# [Written request]
Reproduce nothing but the closing run of lines: the line with "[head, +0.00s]" and each line that follows it to the end of the data.

# [Information supplied]
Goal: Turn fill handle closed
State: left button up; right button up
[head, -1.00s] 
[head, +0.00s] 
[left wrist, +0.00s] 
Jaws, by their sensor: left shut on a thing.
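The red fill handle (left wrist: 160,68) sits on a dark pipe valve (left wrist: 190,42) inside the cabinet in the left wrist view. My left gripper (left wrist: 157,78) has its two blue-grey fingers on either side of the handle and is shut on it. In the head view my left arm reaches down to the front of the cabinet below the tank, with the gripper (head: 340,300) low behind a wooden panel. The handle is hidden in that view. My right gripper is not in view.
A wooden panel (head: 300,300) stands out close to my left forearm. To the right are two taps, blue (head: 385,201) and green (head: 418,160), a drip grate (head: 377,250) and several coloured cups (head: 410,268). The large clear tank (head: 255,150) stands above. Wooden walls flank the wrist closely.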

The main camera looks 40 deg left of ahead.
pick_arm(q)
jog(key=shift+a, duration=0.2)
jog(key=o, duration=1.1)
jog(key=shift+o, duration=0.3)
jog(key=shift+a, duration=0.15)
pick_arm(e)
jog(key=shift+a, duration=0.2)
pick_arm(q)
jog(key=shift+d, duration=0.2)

# [Written response]
[head, +0.00s] 
[left wrist, +0.00s] 
Jaws, by their sensor: left shut on a thing.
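The red fill handle (left wrist: 160,68) sits on a dark pipe valve (left wrist: 190,42) inside the cabinet in the left wrist view. My left gripper (left wrist: 157,78) has its two blue-grey fingers on either side of the handle and is shut on it. In the head view my left arm reaches down to the front of the cabinet below the tank, with the gripper (head: 340,300) low behind a wooden panel. The handle is hidden in that view. My right gripper is not in view.
A wooden panel (head: 300,300) stands out close to my left forearm. To the right are two taps, blue (head: 385,201) and green (head: 418,160), a drip grate (head: 377,250) and several coloured cups (head: 410,268). The large clear tank (head: 255,150) stands above. Wooden walls flank the wrist closely.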

The main camera looks 40 deg left of ahead.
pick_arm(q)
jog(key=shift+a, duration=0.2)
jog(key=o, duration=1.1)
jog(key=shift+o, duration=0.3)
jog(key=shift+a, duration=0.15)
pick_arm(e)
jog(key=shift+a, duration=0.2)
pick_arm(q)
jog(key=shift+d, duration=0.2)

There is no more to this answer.